_Source data_:
::::::

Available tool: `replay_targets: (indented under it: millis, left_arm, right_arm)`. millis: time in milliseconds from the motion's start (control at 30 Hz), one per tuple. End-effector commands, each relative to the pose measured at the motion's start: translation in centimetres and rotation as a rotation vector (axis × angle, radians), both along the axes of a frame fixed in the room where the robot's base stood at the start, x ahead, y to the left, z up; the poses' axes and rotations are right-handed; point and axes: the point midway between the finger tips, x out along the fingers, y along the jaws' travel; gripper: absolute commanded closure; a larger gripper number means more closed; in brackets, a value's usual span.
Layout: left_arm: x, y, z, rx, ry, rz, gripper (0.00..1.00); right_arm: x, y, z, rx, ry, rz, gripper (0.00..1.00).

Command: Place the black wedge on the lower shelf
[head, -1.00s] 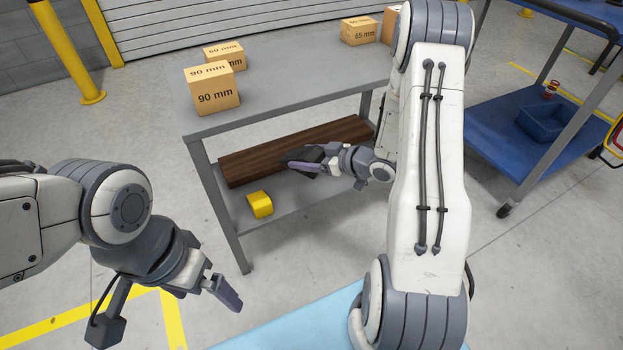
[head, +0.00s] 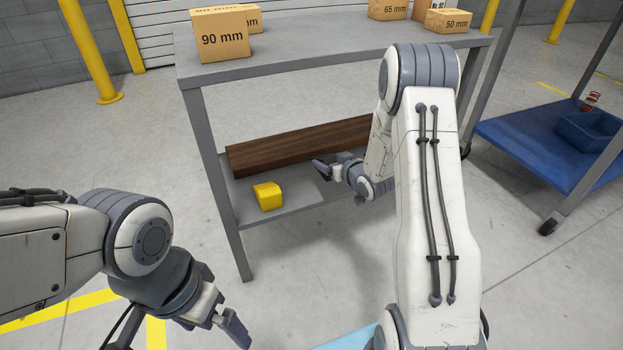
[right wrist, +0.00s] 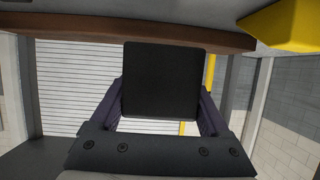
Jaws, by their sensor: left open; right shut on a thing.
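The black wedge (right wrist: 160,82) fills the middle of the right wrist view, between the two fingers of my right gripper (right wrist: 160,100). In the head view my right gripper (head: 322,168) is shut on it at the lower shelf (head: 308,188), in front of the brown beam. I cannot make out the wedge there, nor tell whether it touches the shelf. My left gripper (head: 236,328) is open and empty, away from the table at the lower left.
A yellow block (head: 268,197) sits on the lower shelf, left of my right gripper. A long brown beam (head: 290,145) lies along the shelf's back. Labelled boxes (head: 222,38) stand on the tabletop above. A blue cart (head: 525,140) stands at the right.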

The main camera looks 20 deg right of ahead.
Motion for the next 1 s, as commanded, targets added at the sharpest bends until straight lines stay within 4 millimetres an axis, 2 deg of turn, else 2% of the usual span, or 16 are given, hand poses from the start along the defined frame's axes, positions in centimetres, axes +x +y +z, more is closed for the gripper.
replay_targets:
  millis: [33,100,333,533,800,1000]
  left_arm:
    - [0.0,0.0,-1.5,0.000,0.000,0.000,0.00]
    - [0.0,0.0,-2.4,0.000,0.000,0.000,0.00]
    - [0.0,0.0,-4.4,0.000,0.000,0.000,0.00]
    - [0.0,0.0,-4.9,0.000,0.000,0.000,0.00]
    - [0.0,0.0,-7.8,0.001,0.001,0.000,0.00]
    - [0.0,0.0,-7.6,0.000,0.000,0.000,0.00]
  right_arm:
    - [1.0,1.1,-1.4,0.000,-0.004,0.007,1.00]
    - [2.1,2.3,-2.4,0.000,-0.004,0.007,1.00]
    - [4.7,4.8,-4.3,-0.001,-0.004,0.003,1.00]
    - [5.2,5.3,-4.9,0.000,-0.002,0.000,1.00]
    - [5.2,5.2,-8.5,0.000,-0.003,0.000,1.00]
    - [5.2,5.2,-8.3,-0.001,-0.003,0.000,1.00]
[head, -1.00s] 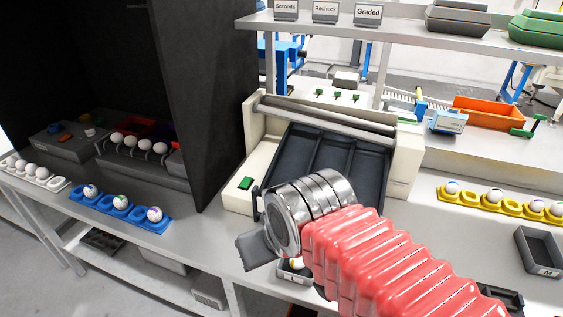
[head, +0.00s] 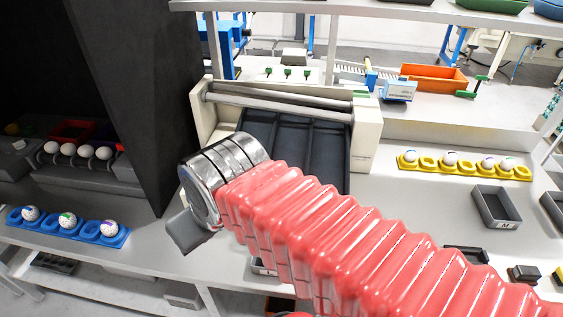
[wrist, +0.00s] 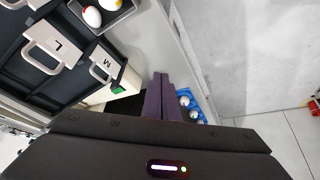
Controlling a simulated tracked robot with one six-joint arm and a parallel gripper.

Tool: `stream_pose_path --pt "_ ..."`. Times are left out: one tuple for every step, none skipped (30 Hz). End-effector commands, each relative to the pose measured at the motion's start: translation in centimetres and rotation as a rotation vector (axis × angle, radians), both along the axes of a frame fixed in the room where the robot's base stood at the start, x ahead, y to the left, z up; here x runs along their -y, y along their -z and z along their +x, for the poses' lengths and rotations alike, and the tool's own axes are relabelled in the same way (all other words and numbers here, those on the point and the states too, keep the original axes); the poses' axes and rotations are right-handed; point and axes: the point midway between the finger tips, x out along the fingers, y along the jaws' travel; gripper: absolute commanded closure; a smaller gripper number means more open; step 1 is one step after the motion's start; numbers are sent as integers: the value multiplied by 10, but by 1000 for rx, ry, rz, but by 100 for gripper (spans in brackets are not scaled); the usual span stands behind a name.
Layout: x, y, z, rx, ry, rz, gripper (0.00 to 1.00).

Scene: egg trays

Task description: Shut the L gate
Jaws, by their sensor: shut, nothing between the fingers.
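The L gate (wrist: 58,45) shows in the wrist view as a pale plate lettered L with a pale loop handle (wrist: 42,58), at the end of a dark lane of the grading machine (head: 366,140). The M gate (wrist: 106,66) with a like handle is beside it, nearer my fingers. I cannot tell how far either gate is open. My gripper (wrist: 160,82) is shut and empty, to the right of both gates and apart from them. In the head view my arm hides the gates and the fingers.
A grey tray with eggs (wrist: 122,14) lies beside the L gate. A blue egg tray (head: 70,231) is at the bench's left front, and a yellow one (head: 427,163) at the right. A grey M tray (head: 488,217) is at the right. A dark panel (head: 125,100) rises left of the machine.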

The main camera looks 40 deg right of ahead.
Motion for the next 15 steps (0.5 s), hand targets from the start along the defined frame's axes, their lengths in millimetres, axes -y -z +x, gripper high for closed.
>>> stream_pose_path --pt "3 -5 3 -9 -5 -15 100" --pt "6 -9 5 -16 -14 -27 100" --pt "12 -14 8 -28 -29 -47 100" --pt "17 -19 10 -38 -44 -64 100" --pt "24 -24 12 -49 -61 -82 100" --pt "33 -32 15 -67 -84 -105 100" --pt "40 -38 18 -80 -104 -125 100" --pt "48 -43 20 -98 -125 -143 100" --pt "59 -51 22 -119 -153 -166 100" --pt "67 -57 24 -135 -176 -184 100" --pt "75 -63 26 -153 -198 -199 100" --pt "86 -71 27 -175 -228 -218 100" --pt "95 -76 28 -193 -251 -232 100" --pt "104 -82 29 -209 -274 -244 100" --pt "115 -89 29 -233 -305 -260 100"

::::::

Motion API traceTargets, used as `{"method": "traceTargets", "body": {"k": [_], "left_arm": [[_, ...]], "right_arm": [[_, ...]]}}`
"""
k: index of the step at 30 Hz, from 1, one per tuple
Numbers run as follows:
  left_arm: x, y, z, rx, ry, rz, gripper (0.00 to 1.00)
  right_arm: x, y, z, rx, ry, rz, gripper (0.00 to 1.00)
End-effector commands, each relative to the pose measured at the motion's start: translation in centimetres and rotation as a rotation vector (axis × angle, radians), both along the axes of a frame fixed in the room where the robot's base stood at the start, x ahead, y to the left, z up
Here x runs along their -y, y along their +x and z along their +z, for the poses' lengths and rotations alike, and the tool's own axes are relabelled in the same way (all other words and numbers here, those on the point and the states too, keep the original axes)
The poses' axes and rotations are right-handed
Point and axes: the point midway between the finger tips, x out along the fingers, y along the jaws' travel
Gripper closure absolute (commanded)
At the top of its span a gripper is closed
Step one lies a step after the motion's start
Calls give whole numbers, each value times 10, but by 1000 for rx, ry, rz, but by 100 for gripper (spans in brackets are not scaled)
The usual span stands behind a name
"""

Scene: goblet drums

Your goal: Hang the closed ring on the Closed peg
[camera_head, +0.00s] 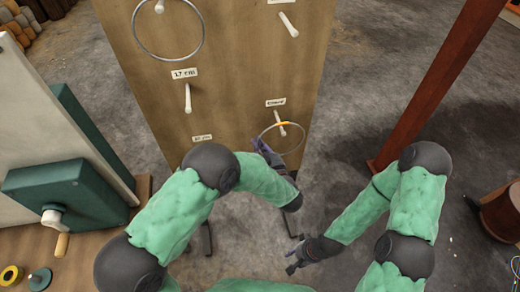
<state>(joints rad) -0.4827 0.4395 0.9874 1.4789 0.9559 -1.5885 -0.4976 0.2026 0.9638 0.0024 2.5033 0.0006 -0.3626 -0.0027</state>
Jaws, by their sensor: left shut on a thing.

::::::

_Your goal_: Extract the part of the records that opens with the line containing "left_arm: x, y, z, rx, ry, rz, gripper (0.00 to" and closes with the line containing "Jaws, by their sensor: left shut on a thing.". Take only those lines, exactly, and no pictures.

_Correct answer_:
  left_arm: x, y, z, rx, ry, rz, gripper (0.00 to 1.00)
  right_arm: x, y, z, rx, ry, rz, gripper (0.00 to 1.00)
End-effector commands, each relative to the pose measured at the motion's start: translation in centimetres and rotation as a rotation vector (axis × angle, radians), both along the axes of a frame fixed in the room where the robot's base stood at the start, x ahead, y to the left, z up
Here x runs along their -y, y along their +x and z along their +z, for the poses' lengths and rotations alike, and the tool's own axes are relabelled in the same way (all other words and numbers here, those on the point and the states too, keep the original axes)
The poses' axes and rotations are right-handed
Point and axes: the point midway between the finger tips, x out along the fingers, y along the jaws' travel
Gripper closure absolute (commanded)
At the top of its span a gripper is closed
Step one lies a step after the motion's start
Calls give whole numbers, each value times 10, but by 1000 for rx, ry, rz, but by 100 for gripper (spans in brackets are not scaled)
The usual span stands behind a name
"""

Scene: goblet drums

Your goal: Hang the closed ring on the Closed peg
[camera_head, +0.00s] 
<state>(joints rad) -0.4827 0.4395 0.9874 1.4789 0.9559 -1.5885 -0.4976 0.2026 0.9638 0.0024 2.5033 0.0006 -0.3626 -0.0027</state>
Jaws, by their sensor: left shut on a thing.

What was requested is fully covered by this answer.